PROVIDED MATERIAL

* * * * *

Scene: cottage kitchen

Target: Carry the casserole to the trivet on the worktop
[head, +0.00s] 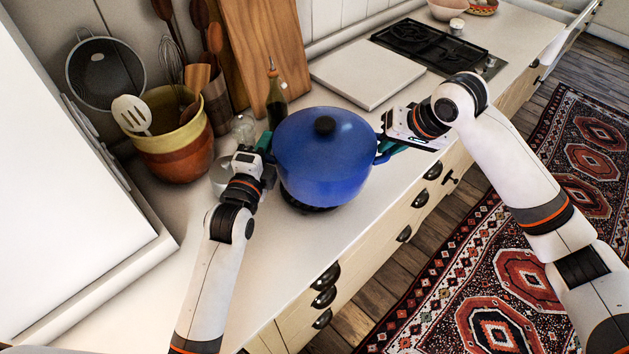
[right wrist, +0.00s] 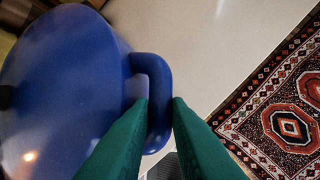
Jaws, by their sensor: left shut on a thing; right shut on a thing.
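The blue casserole (head: 322,165), lid on and upright, is at the worktop's front part between my two grippers. The dark edge of the trivet (head: 306,207) shows directly beneath it; most of the trivet is hidden. I cannot tell whether the pot touches it. My left gripper (head: 265,152) is shut on the pot's left handle, which is mostly hidden. My right gripper (head: 386,148) is shut on the right handle. In the right wrist view, the green fingers of this gripper (right wrist: 160,104) are on either side of the blue handle (right wrist: 152,75).
A utensil crock (head: 178,150), a bottle (head: 276,100) and small glass jars (head: 243,128) stand left of and behind the pot. A white board (head: 367,75) and a black hob (head: 430,45) lie further back. Bare worktop (head: 300,245) lies in front.

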* * * * *

WHAT YOU SHOULD DO
Output precisely the lines in the material above from the line containing "[head, +0.00s]" through its last line, and omit pictures.

ANSWER TO THIS EXERCISE
[head, +0.00s] 
[right wrist, +0.00s] 
Jaws, by their sensor: left shut on a thing; right shut on a thing.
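The blue casserole (head: 322,165), lid on and upright, is at the worktop's front part between my two grippers. The dark edge of the trivet (head: 306,207) shows directly beneath it; most of the trivet is hidden. I cannot tell whether the pot touches it. My left gripper (head: 265,152) is shut on the pot's left handle, which is mostly hidden. My right gripper (head: 386,148) is shut on the right handle. In the right wrist view, the green fingers of this gripper (right wrist: 160,104) are on either side of the blue handle (right wrist: 152,75).
A utensil crock (head: 178,150), a bottle (head: 276,100) and small glass jars (head: 243,128) stand left of and behind the pot. A white board (head: 367,75) and a black hob (head: 430,45) lie further back. Bare worktop (head: 300,245) lies in front.

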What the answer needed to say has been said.